__OBJECTIVE__:
Leaving the pictures aside, transcribe every line below exactly.

__DATA SEGMENT__:

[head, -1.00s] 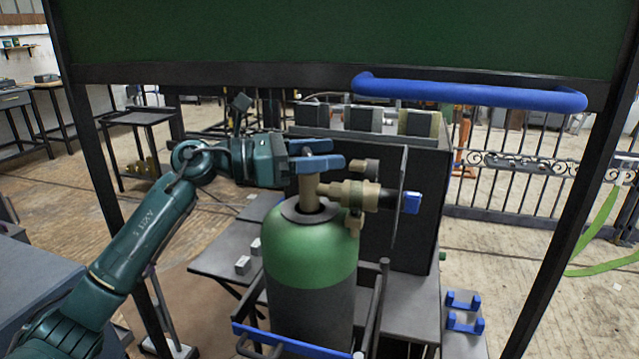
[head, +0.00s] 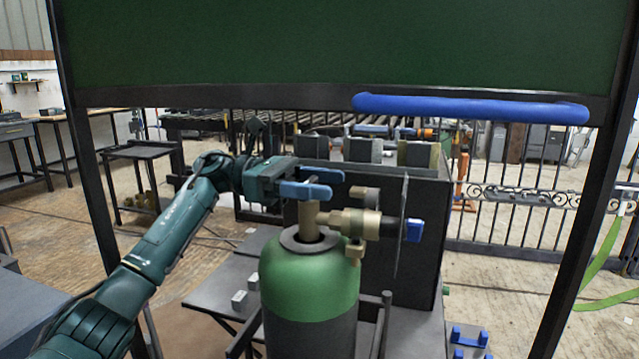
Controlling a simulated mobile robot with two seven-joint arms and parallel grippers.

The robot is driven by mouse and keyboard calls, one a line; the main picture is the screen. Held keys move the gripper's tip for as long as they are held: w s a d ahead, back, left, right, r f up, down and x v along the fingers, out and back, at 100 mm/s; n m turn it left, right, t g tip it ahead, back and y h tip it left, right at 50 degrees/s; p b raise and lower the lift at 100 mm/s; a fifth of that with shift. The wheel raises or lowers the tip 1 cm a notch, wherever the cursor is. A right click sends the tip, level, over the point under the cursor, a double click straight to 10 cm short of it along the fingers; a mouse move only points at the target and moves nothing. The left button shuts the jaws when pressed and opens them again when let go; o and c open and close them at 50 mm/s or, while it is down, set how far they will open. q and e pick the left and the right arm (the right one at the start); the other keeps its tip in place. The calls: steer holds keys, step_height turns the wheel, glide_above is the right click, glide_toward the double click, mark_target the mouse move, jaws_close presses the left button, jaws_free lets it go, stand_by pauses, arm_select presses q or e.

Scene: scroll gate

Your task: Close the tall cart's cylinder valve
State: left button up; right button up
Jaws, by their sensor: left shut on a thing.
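A green-shouldered gas cylinder (head: 310,282) stands upright on the cart (head: 386,318), low in the middle of the head view. A brass valve body (head: 309,216) rises from its neck, with a brass regulator (head: 352,223) and a blue knob (head: 414,230) on its right. My left gripper (head: 322,183) comes in from the left at the top of the valve stem. Its blue fingers are shut on the valve's top, and they hide the part they grip. My right gripper is not in view.
A dark green panel with a blue bar handle (head: 470,107) hangs across the top, between two dark posts. A dark box (head: 420,180) stands right behind the cylinder. A barred gate (head: 520,190) is farther right. Open floor shows at the left.

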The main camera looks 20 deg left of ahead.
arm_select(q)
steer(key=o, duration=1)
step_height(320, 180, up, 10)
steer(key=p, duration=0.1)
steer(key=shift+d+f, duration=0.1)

__RESULT OF THIS TASK__:
[head, -1.00s] 
[head, +0.00s] 
Controlling a simulated mobile robot with two seven-joint arms and parallel grippers.

The robot is driven by mouse and keyboard calls, one a line; the main picture is the screen. Held keys move the gripper's tip for as long as they are held: w s a d ahead, back, left, right, r f up, down and x v along the fingers, out and back, at 100 mm/s; n m turn it left, right, t g tip it ahead, back and y h tip it left, right at 50 degrees/s; p b raise and lower the lift at 100 mm/s; a fifth of that with shift. The wheel raises or lowers the tip 1 cm a notch, wherever the cursor is. A right click sends the tip, level, over the point under the cursor, a double click straight to 10 cm short of it along the fingers; a mouse move only points at the target and moves nothing. The left button shuts the jaws when pressed and opens them again when let go; o and c open and close them at 50 mm/s or, while it is down, set how far they will open. q and e pick the left and the right arm (the right one at the start); the other keeps its tip in place. The calls: steer holds keys, step_height turns the wheel, glide_above is the right click, glide_toward the double click, mark_target the mouse move, jaws_close presses the left button, jaws_free lets it go, stand_by pauses, arm_select presses q or e.

Scene: scroll gate

Your task: Close the tall cart's cylinder valve
State: left button up; right button up
Jaws, by their sensor: left shut on a thing.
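A green-shouldered gas cylinder (head: 310,282) stands upright on the cart (head: 386,318), low in the middle of the head view. A brass valve body (head: 309,216) rises from its neck, with a brass regulator (head: 352,223) and a blue knob (head: 414,230) on its right. My left gripper (head: 322,183) comes in from the left at the top of the valve stem. Its blue fingers are shut on the valve's top, and they hide the part they grip. My right gripper is not in view.
A dark green panel with a blue bar handle (head: 470,107) hangs across the top, between two dark posts. A dark box (head: 420,180) stands right behind the cylinder. A barred gate (head: 520,190) is farther right. Open floor shows at the left.

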The main camera looks 20 deg left of ahead.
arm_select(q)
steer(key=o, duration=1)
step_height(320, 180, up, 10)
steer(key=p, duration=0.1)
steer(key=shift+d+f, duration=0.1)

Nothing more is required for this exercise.